Citing a clause in a 40-year-old law, the New York Police Department has decided to keep records regarding the discipline of officers under lock and key and will no longer release the information to the public, reports the New York Daily News. Critics say the policy change flies in the face of openness claims by Police Commissioner Bill Bratton and Mayor Bill de Blasio.
It raises concerns that the outcomes of department trials could be cloaked in secrecy, even proceedings in headline-grabbing cases like the chokehold death of Eric Garner. “I think it’s part of a larger pattern of secrecy by the NYPD,” said Adam Marshall of the Reporters Committee for Freedom of the Press. “It’s hard to imagine information more in the public interest, and the public interest in determining what has happened in these types of adjudications is incredibly important.”

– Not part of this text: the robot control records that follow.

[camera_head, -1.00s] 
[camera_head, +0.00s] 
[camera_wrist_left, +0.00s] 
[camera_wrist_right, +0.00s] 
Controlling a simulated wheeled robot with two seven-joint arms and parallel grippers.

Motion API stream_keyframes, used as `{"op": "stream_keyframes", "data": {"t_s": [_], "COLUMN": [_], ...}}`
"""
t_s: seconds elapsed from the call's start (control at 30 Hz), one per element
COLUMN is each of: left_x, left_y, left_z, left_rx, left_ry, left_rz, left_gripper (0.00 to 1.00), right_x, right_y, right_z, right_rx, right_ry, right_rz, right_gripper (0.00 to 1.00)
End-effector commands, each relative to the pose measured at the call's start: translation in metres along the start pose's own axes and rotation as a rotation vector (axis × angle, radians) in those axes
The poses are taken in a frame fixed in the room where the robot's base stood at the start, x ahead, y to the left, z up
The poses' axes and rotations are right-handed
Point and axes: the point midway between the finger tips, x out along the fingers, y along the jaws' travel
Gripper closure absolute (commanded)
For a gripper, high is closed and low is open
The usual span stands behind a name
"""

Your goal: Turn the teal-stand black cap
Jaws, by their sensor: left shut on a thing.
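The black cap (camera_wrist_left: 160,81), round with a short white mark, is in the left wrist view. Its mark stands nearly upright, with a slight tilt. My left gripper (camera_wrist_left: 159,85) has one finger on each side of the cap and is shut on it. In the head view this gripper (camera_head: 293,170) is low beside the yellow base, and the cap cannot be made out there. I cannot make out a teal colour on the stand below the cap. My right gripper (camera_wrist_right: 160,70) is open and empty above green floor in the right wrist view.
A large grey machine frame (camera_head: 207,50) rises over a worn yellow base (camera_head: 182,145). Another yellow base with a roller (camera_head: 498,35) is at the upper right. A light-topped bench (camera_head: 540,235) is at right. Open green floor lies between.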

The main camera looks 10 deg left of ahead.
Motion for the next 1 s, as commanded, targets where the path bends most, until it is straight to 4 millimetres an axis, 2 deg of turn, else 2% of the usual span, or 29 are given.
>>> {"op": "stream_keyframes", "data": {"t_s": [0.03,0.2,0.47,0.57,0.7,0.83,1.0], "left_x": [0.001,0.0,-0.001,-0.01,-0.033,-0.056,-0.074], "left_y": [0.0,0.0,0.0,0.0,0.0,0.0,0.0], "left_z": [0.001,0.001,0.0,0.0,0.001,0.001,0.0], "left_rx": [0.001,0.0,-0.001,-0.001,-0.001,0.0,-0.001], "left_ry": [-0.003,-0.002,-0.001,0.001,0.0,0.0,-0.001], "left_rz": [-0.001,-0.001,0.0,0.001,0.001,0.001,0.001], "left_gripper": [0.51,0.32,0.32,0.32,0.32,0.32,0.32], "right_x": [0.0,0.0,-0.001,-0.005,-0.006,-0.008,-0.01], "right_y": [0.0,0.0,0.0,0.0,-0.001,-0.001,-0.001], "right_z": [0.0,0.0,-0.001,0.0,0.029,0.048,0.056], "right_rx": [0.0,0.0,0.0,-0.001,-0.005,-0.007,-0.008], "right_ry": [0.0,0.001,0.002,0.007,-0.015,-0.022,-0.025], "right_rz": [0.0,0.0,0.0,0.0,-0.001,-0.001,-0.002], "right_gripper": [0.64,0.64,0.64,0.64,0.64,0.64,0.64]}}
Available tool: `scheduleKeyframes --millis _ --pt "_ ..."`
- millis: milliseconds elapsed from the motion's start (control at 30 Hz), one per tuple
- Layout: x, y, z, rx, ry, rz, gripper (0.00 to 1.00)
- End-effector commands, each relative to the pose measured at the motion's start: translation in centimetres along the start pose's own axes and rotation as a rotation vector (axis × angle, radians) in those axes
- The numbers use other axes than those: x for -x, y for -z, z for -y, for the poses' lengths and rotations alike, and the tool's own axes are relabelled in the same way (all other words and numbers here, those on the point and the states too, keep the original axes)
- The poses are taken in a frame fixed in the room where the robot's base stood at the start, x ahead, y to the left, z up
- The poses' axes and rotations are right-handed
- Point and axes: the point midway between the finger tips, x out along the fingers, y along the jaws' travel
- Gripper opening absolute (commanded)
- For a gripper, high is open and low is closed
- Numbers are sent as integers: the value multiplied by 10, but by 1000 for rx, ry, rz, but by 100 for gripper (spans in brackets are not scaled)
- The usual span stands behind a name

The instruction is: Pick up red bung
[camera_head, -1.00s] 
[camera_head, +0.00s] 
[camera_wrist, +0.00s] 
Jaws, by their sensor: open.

For decades, reporters have had access to a “Personnel Orders” clipboard hanging in the department’s public information office. It listed administrative cases closed out either by a plea deal or by an internal trial. It also listed promotions and retirements. The clipboard has not been updated since April, when an order dated March 31 was posted. At the time, the NYPD told the News it was saving paper. This week, the NYPD changed the story, saying a cop’s disciplinary record was protected by section 50-a of the 1976 state Civil Rights Law. Asked what prompted the shift, Deputy Chief Edward Mullen, a police spokesman, said “somebody” in the police department’s Legal Bureau realized that, for years, it had been giving out information it should not have.